Job:
Below are several entries. Transcribe exactly those lines that fall from the one with "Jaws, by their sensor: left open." through the one with "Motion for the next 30", end lines included.

Records to process:
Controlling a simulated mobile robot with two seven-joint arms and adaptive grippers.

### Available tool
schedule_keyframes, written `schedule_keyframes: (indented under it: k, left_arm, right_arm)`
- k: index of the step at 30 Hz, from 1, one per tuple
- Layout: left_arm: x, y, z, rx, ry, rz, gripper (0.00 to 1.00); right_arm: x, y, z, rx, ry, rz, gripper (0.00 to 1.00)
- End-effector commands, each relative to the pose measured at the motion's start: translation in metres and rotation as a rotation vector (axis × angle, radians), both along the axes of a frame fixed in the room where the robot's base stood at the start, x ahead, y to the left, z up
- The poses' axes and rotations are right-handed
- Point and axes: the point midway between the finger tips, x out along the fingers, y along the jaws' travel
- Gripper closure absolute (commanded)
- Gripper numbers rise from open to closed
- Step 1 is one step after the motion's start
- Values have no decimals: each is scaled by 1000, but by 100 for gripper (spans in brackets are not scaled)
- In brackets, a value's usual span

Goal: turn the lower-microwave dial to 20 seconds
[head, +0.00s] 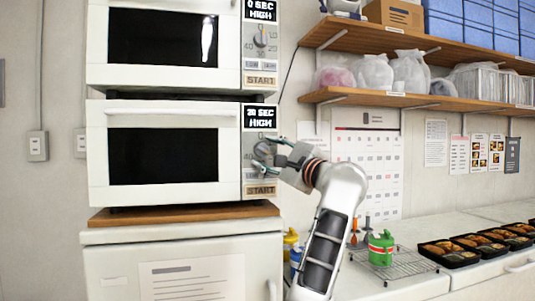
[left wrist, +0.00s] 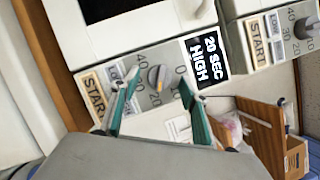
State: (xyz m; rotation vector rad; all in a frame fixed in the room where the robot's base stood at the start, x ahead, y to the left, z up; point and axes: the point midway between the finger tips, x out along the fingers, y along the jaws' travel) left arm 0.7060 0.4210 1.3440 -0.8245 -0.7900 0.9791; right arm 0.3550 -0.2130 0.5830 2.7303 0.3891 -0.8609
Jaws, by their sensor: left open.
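The lower microwave (head: 97,160) is white with a dark window, and its display (head: 260,117) reads 20 SEC HIGH, clearest in the left wrist view (left wrist: 207,60). Its grey dial (left wrist: 157,78) has an orange mark and printed numbers around it. My left gripper (head: 262,154) is open at the control panel, in front of the dial, which it mostly hides in the head view. In the left wrist view its teal fingers (left wrist: 157,88) stand on either side of the dial, with gaps showing between them and the knob. My right gripper is not in view.
The upper microwave (head: 95,45) sits directly above and reads 0 SEC HIGH. START buttons (head: 261,190) lie below each dial. To the right, a counter holds a wire rack (head: 400,268), a green container (head: 381,249) and filled bento trays (head: 448,256); wall shelves (head: 375,92) hang above.

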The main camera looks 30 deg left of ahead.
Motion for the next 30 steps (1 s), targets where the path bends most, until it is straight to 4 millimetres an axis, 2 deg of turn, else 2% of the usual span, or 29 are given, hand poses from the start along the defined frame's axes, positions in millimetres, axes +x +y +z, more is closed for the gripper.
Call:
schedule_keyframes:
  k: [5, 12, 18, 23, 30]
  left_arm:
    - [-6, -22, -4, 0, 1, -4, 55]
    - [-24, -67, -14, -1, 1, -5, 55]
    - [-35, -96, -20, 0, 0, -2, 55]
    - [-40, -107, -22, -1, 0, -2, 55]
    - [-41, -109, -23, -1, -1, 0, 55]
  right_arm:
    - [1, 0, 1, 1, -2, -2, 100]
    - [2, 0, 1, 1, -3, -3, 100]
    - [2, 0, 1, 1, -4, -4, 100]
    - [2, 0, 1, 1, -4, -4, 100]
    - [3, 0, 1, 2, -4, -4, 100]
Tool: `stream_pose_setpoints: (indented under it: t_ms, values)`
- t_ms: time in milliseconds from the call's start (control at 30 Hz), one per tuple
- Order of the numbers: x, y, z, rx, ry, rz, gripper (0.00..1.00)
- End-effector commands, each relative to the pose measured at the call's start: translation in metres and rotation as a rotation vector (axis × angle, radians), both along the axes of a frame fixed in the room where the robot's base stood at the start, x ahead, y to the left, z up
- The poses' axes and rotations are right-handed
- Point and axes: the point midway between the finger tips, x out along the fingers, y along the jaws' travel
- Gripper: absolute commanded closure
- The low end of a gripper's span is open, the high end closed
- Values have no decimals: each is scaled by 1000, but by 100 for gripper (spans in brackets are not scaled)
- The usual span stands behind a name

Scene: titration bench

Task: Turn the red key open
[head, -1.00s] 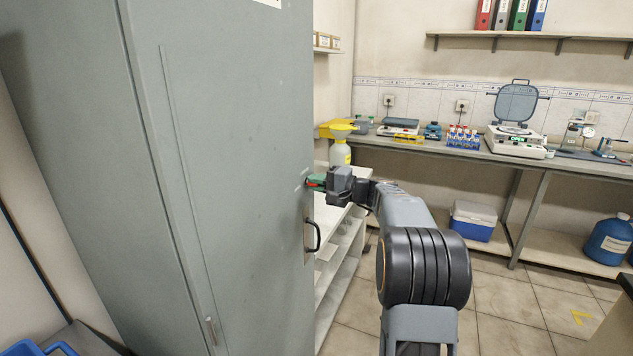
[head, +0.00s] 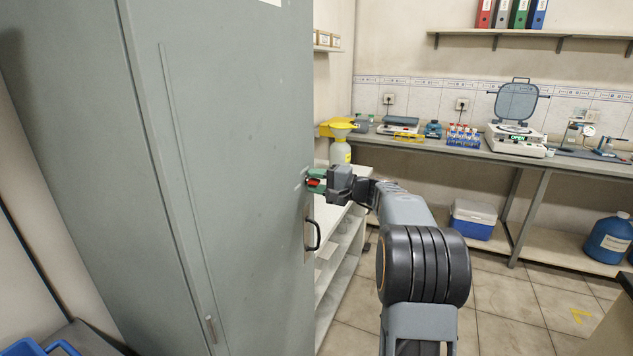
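The red key (head: 313,182) shows as a small red patch at the right edge of the tall grey cabinet (head: 230,130), above its dark handle (head: 313,236). My gripper (head: 316,181) reaches in from the right at the cabinet front. Its green fingertips lie one above the other, with the red key between them, and look closed on it. The fingers hide part of the key, and the lock behind it cannot be seen. The cabinet door looks closed.
White shelves (head: 338,262) stand just behind the cabinet's right side. A bench with instruments (head: 480,150) runs along the back wall. A blue-and-white cooler (head: 473,220) sits below it. The tiled floor (head: 530,310) at right is open.

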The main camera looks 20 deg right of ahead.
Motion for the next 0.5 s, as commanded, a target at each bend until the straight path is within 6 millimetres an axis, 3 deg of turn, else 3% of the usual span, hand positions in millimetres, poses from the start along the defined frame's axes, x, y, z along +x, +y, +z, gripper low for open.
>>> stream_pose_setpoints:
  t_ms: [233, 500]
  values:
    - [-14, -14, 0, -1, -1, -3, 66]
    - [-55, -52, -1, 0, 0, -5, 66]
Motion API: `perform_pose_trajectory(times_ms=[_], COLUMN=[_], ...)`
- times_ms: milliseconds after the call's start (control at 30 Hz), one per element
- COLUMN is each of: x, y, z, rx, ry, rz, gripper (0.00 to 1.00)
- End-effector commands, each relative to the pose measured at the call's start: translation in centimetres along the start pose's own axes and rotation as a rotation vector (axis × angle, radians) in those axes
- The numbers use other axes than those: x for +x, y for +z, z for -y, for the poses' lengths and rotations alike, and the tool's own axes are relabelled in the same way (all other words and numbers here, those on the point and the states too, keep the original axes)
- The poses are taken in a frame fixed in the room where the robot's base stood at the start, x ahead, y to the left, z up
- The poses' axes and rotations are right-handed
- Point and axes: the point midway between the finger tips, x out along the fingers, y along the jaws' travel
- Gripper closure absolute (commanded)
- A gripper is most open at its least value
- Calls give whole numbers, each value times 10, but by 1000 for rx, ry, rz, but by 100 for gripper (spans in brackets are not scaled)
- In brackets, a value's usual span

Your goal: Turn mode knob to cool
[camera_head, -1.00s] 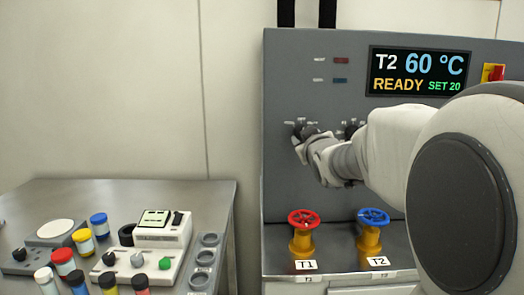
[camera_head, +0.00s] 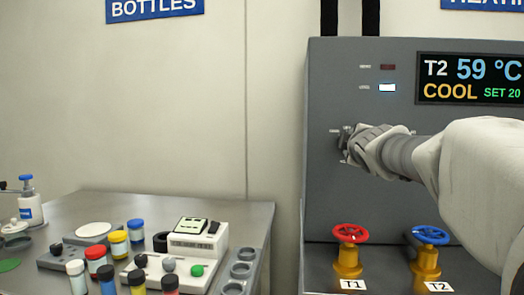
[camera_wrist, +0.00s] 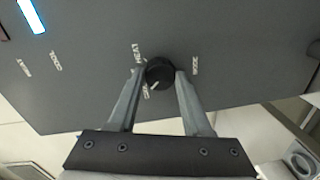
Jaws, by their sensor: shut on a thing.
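The black mode knob (camera_wrist: 159,72) sits on the grey front panel (camera_wrist: 90,60), between my gripper's two fingers in the wrist view. My gripper (camera_wrist: 160,77) is shut on it, one finger at each side. A white pointer mark shows on the knob's lower left, towards a small label beside it that is partly covered. In the head view my gripper (camera_head: 347,144) is at the panel and hides most of the knob. The display (camera_head: 470,79) reads T2 59 °C, COOL, SET 20. The blue lamp (camera_head: 387,87) is lit; the red lamp (camera_head: 388,67) is dark.
A red valve wheel (camera_head: 350,233) and a blue valve wheel (camera_head: 430,235) stand below my arm on the ledge, labelled T1 and T2. A steel table (camera_head: 150,212) at the left holds several capped bottles and small devices.

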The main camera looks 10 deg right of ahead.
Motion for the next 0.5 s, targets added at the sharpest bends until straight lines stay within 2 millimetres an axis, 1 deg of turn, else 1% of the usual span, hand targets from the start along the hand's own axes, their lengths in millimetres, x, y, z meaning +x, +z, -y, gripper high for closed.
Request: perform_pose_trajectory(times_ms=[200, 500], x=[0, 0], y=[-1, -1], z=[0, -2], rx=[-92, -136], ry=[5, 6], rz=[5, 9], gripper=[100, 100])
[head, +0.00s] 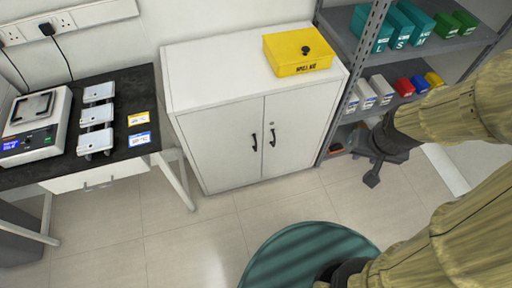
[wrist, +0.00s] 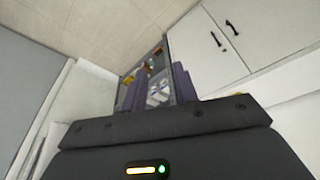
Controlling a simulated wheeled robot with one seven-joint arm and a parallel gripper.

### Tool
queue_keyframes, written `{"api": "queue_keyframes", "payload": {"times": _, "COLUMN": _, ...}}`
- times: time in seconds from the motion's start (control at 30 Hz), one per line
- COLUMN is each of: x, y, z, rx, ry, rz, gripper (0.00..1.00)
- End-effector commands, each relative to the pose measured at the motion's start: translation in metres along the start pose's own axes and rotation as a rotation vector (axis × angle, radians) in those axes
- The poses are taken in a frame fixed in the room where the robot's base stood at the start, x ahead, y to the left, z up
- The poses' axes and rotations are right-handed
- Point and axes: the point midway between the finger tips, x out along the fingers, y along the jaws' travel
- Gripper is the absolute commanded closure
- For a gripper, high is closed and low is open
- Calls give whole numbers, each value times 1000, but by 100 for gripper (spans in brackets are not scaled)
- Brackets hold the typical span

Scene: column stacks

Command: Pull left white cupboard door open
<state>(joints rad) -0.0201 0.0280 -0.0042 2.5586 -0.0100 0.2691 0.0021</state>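The white cupboard (head: 235,110) stands against the wall, with both doors shut. Its left door (head: 222,148) has a black handle (head: 254,142) near the middle seam. The right door (head: 300,122) has a similar handle (head: 272,137) with a small lock above it. My gripper (head: 372,176) is to the right of the cupboard, in front of the shelf, clear of both handles. In the wrist view its two fingers (wrist: 155,85) are apart with nothing held between them. The cupboard (wrist: 207,60) also shows at the upper right there, with both dark handles.
A yellow box (head: 297,57) sits on the cupboard. A metal shelf (head: 345,62) with coloured bins stands close on the right. A dark bench (head: 130,92) with a scale (head: 35,125) and trays is on the left. The tiled floor (head: 190,240) before the cupboard is free.

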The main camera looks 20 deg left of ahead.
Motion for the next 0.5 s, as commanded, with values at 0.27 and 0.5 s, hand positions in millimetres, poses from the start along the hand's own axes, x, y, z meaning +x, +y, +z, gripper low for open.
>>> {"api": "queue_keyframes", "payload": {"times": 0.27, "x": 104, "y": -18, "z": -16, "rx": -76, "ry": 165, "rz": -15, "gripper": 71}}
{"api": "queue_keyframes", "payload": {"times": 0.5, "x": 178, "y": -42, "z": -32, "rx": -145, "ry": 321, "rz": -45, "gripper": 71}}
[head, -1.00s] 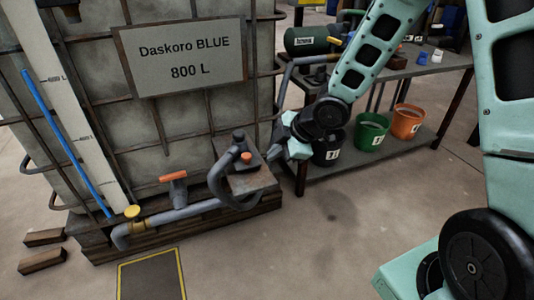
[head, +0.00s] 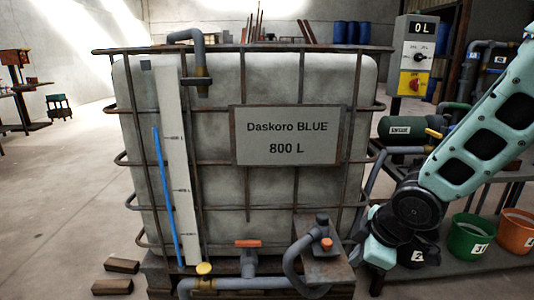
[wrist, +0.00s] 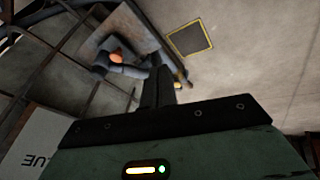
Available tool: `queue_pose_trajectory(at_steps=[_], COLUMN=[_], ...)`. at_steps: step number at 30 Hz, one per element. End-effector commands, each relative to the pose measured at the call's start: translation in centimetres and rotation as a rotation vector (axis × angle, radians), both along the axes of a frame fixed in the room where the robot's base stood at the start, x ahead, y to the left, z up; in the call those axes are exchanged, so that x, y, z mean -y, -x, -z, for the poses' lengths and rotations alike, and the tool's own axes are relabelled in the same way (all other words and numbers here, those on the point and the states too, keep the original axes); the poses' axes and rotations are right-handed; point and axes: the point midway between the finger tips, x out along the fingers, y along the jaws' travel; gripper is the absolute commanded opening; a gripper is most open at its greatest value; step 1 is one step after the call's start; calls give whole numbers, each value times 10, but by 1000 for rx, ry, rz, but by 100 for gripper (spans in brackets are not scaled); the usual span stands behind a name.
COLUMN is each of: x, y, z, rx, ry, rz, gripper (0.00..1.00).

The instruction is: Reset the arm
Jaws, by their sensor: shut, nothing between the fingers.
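My gripper shows in the wrist view (wrist: 158,86) with its dark fingers together and nothing between them. In the head view my arm comes in from the right, and its wrist end hangs in front of the right side of the vat labelled Daskoro BLUE 800 L (head: 225,190). The fingertips are hard to make out there. In the wrist view the fingers point towards the grey pipework at the vat's foot. A pump or fitting with an orange cap (head: 327,243) sits low on the vat's right; an orange cap also shows in the wrist view (wrist: 117,57).
A control box (head: 417,55) reading 0 L stands behind on the right. A green cylinder (head: 400,128) lies on a bench. A green bucket (head: 467,238) and an orange bucket (head: 516,233) stand on its lower shelf. Wooden blocks (head: 113,286) lie left of the vat. The left floor is open.

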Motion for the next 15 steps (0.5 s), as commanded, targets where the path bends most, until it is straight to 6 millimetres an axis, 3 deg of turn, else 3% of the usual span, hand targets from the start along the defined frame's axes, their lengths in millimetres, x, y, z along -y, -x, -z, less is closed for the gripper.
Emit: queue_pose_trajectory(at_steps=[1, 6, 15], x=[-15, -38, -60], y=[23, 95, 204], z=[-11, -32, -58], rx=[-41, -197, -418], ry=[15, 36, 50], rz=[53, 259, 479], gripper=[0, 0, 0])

Output below:
Jaws, by their sensor: left open.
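The lower microwave (head: 97,160) is white with a dark window, and its display (head: 260,117) reads 20 SEC HIGH, clearest in the left wrist view (left wrist: 207,60). Its grey dial (left wrist: 157,78) has an orange mark and printed numbers around it. My left gripper (head: 262,154) is open at the control panel, in front of the dial, which it mostly hides in the head view. In the left wrist view its teal fingers (left wrist: 157,88) stand on either side of the dial, with gaps showing between them and the knob. My right gripper is not in view.
The upper microwave (head: 95,45) sits directly above and reads 0 SEC HIGH. START buttons (head: 261,190) lie below each dial. To the right, a counter holds a wire rack (head: 400,268), a green container (head: 381,249) and filled bento trays (head: 448,256); wall shelves (head: 375,92) hang above.

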The main camera looks 30 deg left of ahead.
Motion for the next 30 steps (1 s), targets where the path bends most, until it is straight to 4 millimetres an axis, 2 deg of turn, else 2% of the usual span, or 29 are given, hand poses from the start along the defined frame's axes, positions in millimetres, axes +x +y +z, more is closed for the gripper.

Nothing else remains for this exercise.